Police Commissioner Theodore A. Bingham, finally has his Secret Service. It is a secret in every sense of the word, since no one at 300 Mulberry Street except Lieutenant Petrosino and Bingham himself knows its membership. Substantial funds for the maintenance of the Secret Squad have been made available to the Commissioner, but this is all he will say. He refuses to discuss their source, confining himself to the assurance that it is not public money. It is generally believed that the money was contributed by a number of prosperous Italian merchants and bankers across the city, aroused by the wave of extorsions in recent years.


Included in the story, Petrosino gave his views on the Black Hand:

There is only one thing that can wipe out the Black Hand, and that is the elimination of ignorance. The gangsters who are holding Little Italy in the grip of terror come chiefly from Sicily and Southern Italy, and they are primitive country robbers transplanted into cities. This is proved by their brutal methods. No American hold-up man would ever think of stopping somebody and slashing his face with a knife just to take his wallet. Probably he would threaten him with a pistol. No American criminal would blow up a man’s house or kill his children because he refused to pay fifty or a hundred dollars. The crimes that occur among the Italians here, are the same as those committed at one time by rural outlaws in Italy; and the victims, like the killers, come from the same ignorant class of people. In short we are dealing with banditry transplanted to the most modern city in the world.

Shortly after Petrosino’s ascension to Bingham’s secret police squad, he was murdered in Palermo, Sicily.

In 1909, when Giuseppe Morello, the leader of the most powerful Mafia gang in New York, was arrested in connection with counterfeiting, Black Hand letters were found at his home.

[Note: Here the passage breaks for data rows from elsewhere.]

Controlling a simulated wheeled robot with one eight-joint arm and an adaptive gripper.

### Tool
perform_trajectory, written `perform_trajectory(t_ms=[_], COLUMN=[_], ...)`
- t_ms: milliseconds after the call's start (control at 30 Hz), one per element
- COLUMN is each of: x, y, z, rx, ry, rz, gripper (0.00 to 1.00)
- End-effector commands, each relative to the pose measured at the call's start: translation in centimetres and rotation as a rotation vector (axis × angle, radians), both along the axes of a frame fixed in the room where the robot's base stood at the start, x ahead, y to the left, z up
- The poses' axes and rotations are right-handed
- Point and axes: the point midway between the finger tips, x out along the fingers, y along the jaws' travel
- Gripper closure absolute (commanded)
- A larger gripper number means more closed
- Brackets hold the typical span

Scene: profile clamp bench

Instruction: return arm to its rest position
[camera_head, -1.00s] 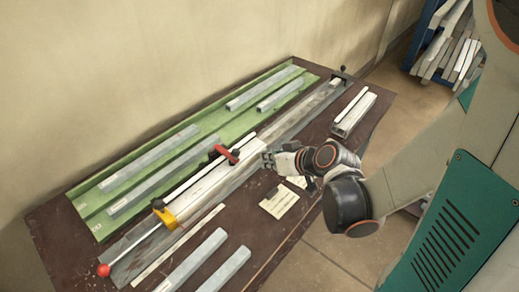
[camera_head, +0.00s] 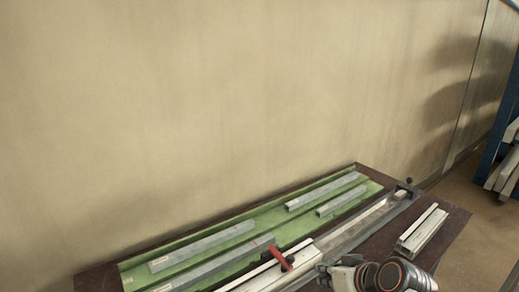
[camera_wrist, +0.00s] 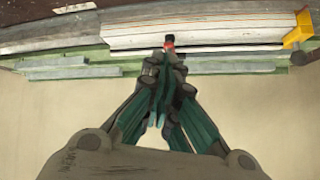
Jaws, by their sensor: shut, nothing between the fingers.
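My gripper (camera_wrist: 165,65) is shut and empty in the wrist view, its dark and green fingers drawn together. In that view it shows in front of the bench with the clamp rail. In the head view my gripper (camera_head: 328,274) is at the bottom edge, by the right side of the clamp rail (camera_head: 352,232), and mostly cut off. A red clamp handle (camera_head: 280,258) stands over the white profile (camera_head: 262,278) in the rail. I cannot tell whether the gripper touches the rail or the profile.
A green tray (camera_head: 255,222) with several grey profiles lies along the wall side of the bench. A short white-topped profile block (camera_head: 421,232) stands at the right end. A yellow clamp part (camera_wrist: 300,28) shows in the wrist view. A blue rack (camera_head: 497,150) stands far right.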

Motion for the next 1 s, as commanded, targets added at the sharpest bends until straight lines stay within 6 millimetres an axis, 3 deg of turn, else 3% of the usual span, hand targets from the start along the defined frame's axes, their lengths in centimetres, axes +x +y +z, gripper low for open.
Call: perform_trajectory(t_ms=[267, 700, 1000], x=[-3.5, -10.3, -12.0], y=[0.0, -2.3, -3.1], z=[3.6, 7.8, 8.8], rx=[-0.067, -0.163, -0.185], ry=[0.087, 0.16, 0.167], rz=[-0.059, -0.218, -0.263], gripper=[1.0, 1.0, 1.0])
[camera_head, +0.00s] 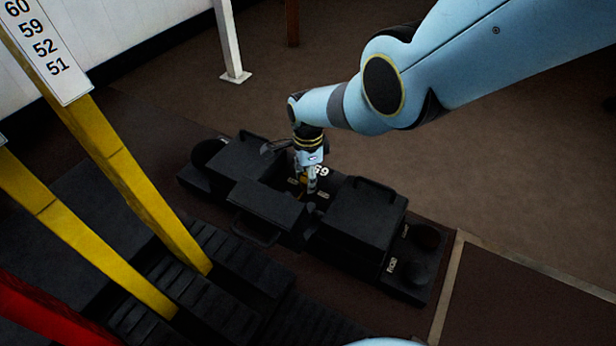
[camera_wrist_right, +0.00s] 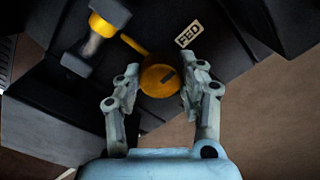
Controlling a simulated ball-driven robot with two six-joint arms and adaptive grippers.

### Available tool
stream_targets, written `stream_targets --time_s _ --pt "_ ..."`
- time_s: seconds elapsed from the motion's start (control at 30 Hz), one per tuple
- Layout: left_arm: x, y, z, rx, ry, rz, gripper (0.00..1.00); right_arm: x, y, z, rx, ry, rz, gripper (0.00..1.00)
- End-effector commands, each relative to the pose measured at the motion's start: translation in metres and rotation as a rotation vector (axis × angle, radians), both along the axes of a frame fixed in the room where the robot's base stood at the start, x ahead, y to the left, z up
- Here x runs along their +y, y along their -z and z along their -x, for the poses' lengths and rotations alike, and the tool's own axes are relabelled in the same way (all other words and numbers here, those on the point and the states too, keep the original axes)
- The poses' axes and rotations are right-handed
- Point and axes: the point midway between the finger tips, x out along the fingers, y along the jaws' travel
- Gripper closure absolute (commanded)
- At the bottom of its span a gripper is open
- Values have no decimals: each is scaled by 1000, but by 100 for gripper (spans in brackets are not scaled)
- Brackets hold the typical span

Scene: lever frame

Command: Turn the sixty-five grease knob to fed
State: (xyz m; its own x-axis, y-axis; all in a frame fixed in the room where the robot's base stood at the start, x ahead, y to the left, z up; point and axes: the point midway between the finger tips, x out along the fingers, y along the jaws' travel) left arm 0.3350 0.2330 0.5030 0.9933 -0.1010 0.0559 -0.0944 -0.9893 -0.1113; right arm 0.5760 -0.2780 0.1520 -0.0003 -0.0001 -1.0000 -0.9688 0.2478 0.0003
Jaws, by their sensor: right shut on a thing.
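In the right wrist view a round yellow knob (camera_wrist_right: 155,82) with a dark mark on its face sits between my right gripper's fingers (camera_wrist_right: 160,90). The gripper is shut on it. A yellow bar (camera_wrist_right: 133,45) extends from the knob toward the upper left. A white FED label (camera_wrist_right: 188,34) lies to the knob's upper right. In the head view my right gripper (camera_head: 308,188) reaches down into the middle of the dark housing (camera_head: 365,215). The knob is mostly hidden there. A white number (camera_head: 321,171) beside the gripper is partly covered and seems to end in 9. My left gripper is not in view.
Yellow levers (camera_head: 150,195) and a red lever (camera_head: 50,315) stand at the left, one with a number plate (camera_head: 45,50). A clear-and-yellow cylinder (camera_wrist_right: 97,40) stands near the knob. A white post (camera_head: 229,40) stands behind. The floor at right is clear.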

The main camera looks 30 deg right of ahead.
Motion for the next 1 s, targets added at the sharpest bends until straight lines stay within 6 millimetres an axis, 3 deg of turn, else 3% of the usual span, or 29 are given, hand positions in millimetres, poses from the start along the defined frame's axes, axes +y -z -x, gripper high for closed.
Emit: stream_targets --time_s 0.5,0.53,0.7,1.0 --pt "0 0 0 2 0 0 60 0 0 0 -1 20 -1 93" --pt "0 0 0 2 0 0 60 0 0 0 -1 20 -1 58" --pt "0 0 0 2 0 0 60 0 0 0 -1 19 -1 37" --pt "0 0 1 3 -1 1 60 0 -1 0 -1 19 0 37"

A Secret Service agent described how the Mafia leader used the letters, adding a slight twist:


A threatening letter is sent to a proposed victim. Immediately after the letter is delivered by the postman Morello just ‘happens’ to be in the vicinity of the victim to be, and ‘accidentally’ meets the receiver of the letter. The receiver knows of Morello’s close connections with Italian malefactors, and, the thing being fresh in mind, calls Morello’s attention to the letter. Morello takes the letter and reads it. He informs the receiver that victims are not killed off without ceremony and just for the sake of murder. The ‘Black-Hand’ chief himself declares he will locate the man who sent the letter, if such a thing is possible, the victim never suspecting that the letter is Morello’s own. Of course, the letter is never returned to the proposed victim. By this cunning procedure no evidence remains in the hand of the receiver of the letter should he wish to seek aid from the police.

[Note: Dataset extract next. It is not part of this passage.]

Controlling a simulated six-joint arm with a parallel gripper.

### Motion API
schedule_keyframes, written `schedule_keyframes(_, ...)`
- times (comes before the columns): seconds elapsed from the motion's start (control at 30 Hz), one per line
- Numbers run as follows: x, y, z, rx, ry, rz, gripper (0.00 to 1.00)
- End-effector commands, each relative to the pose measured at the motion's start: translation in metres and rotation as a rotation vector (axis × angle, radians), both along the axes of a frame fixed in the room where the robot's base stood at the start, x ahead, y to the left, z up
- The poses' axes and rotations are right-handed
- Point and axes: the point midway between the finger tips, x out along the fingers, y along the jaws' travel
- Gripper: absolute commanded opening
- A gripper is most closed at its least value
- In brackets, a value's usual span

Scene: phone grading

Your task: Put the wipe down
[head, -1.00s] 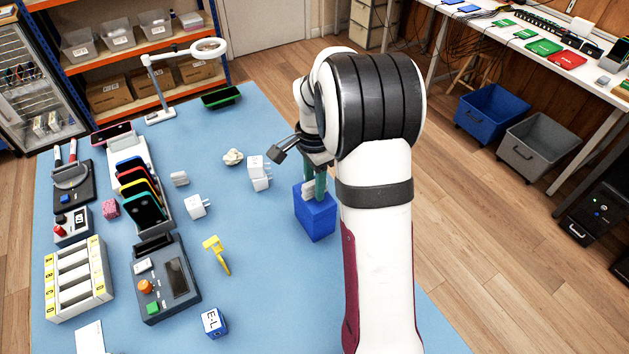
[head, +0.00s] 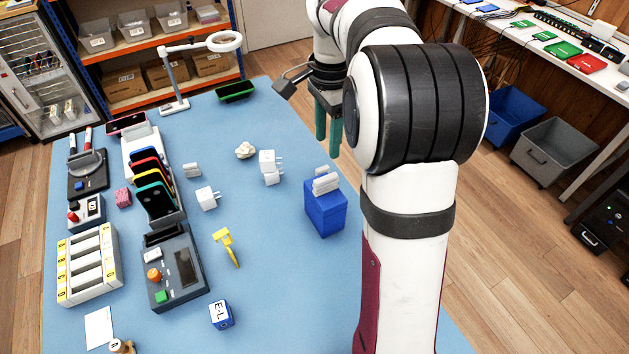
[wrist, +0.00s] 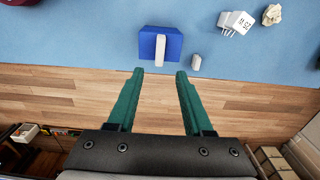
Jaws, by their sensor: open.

The New York press labeled Morello and his gang Leaders of the Black Hand, even though they were not -- in fact, their main criminal activity was counterfeiting. 

Still, there were connections between the groups. Members of the Mafia gang were arrested in connection with extortion, kidnapping and bomb throwing, all typical Black Hand crimes. These incidents, however, were minor extensions of their much larger criminal activities. True members of the Black Hand never had larger criminal activities going on.

 The Black Hand began to decline after 1915, as tougher sentencing, federal mail laws, and tighter immigration control began turning the tide.


Interested in learning more about the Black Hand?

Check out: The Black Hand: The Epic War Between a Brilliant Detective and the Deadliest Secret Society in American History, written by author Stephan Talty was published in June.

A film based on the book also has been slated starring this guy as Joe Petrosino (I don't see it.)

Leonardo DiCaprio to star in 'The Black Hand.'


"Before the Mafia captured the American crime spotlight in the 1920s, there was the Society of the Black Hand, which made ends meet by terrorizing and extorting fellow Italians, mainly, among them tenor Enrico Caruso and Italian-American business owners. The Black Hand even targeted Mafiosi in New York and Chicago — not exactly easy pickings."

So noted USA Today in a story earlier this year.

"Oftentimes a threatening letter and a coal-blackened handprint on a victim’s door did the trick. Kidnapping, murder, arson and dynamite were other calling cards of this malevolent organization."

"Waxing ever more brazen, the Black Hand diversified in early 20th century America. It began threatening native-born citizens, including John D. Rockefeller’s granddaughter, baseball player Frank Chance, and, of all people, Daniel Wesson, owner of Smith & Wesson."

In The Black Hand: The Epic War Between a Brilliant Detective and the Deadliest Secret Society in American History focuses on the details of this shadowy society and revives "the legend of its nemesis, New York City policeman Joseph Petrosino." Petrosino's death may be solved by Italian law enforcement.

Dubbed the "Italian Sherlock Holmes” and himself an immigrant, Petrosino battled the Black Hand with his fists and his wits. A more contemporary nickname might be “Dirty Harry.” When a conviction proved elusive, he and fellow officers on his famed “Italian Squad” were apt to prescribe the “nightstick cure.”

Lost in the haze of history, Petrosino was once a nationally known character straight out of central casting —indeed, Leonardo DiCaprio is slated to play him in a movie based on this book. In 1895, Teddy Roosevelt, then New York City Police Commissioner, promoted Petrosino to lieutenant, and in 1901 President William McKinley tapped him to infiltrate an anarchist group thought to be involved in the assassination of King Umberto I of Italy. 

Petrosino’s subsequent warning that McKinley was on the group’s hit list was ignored: an anarchist did, in fact, assassinate the president later that year.